— start Data section —

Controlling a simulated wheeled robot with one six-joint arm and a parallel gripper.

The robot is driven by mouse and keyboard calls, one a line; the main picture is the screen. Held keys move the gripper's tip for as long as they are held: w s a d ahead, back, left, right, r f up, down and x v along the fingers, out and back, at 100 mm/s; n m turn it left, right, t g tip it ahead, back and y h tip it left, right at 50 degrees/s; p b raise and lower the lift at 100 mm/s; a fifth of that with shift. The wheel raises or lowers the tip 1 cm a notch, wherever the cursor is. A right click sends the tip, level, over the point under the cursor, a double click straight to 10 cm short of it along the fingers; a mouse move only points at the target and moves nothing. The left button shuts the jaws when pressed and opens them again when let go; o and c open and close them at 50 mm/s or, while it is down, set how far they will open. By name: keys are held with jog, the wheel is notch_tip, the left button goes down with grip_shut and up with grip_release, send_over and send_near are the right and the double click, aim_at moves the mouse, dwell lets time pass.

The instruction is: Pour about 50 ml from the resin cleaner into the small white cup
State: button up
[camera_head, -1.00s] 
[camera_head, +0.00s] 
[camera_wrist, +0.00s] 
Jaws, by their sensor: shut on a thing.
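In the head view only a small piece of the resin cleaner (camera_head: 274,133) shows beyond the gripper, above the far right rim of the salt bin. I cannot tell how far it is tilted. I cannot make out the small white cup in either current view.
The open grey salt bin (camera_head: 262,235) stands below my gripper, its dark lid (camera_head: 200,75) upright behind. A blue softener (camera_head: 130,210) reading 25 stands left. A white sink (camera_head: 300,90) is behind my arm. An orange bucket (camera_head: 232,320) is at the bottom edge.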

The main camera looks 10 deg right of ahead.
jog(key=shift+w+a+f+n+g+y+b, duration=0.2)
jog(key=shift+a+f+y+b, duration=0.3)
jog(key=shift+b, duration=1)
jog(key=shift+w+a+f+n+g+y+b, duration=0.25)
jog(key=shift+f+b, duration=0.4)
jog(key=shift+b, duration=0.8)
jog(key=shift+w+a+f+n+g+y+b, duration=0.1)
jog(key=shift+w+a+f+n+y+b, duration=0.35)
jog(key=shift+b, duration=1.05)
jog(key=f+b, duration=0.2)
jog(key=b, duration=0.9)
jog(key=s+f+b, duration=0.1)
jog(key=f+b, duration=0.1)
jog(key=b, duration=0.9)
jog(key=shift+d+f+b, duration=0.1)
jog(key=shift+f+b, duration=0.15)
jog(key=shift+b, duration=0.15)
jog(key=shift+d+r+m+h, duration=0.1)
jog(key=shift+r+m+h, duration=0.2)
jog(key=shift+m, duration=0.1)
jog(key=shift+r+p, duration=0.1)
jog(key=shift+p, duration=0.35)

— end Data section —
— start Data section —

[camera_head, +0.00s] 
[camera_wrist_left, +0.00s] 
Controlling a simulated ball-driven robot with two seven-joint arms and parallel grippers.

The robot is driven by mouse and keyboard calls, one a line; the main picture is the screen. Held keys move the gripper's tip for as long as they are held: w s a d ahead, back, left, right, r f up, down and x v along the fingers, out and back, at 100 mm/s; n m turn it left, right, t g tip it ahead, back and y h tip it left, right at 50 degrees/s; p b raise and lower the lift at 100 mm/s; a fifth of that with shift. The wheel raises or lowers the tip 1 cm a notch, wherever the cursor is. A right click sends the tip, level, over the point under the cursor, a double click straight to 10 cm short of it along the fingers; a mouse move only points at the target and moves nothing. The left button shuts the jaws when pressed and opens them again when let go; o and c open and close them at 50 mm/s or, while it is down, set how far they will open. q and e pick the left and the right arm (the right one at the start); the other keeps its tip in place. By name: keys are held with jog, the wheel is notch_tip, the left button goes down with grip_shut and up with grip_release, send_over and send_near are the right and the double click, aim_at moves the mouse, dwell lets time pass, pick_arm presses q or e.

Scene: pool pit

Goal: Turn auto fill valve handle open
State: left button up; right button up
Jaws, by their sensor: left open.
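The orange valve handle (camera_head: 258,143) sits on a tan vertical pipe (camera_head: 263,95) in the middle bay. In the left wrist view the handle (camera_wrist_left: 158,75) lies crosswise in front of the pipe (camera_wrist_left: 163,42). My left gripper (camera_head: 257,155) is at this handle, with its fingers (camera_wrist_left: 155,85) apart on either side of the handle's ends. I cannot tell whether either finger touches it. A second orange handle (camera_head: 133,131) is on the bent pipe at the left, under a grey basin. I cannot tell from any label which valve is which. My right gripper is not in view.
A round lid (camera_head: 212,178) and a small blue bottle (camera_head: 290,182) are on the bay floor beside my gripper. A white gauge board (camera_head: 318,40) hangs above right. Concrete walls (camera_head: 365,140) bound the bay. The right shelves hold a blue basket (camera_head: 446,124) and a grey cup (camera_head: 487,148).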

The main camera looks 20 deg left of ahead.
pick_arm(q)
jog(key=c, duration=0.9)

— end Data section —
— start Data section —

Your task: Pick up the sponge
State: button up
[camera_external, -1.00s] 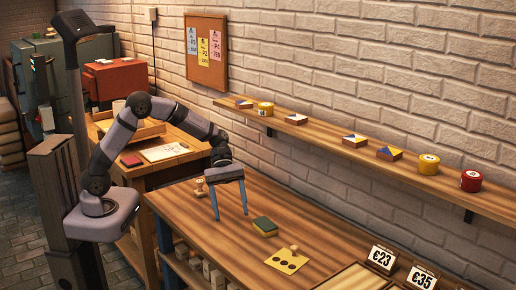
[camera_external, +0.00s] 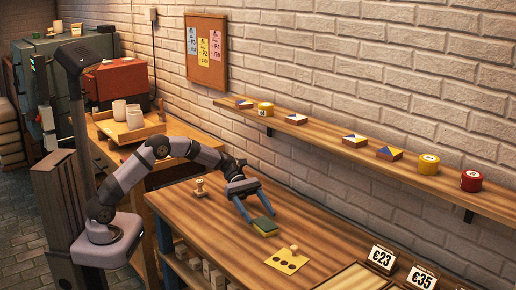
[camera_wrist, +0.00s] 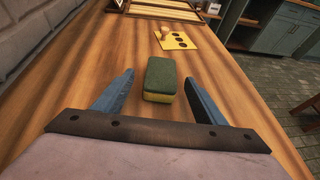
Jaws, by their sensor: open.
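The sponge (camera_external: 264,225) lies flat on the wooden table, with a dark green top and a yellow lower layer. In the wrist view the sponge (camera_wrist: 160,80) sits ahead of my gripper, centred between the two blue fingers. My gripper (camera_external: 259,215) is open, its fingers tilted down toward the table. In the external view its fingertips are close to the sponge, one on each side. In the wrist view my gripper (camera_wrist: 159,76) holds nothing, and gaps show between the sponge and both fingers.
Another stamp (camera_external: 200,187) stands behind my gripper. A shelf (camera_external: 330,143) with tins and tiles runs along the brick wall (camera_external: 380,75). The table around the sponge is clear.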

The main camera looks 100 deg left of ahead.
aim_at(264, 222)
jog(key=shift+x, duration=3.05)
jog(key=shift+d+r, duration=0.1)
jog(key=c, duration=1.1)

— end Data section —

- [To be done]: Reproduce each line holding the word "parallel".

- [Answer]:
Controlling a simulated wheeled robot with one six-joint arm and a parallel gripper.
Controlling a simulated ball-driven robot with two seven-joint arms and parallel grippers.

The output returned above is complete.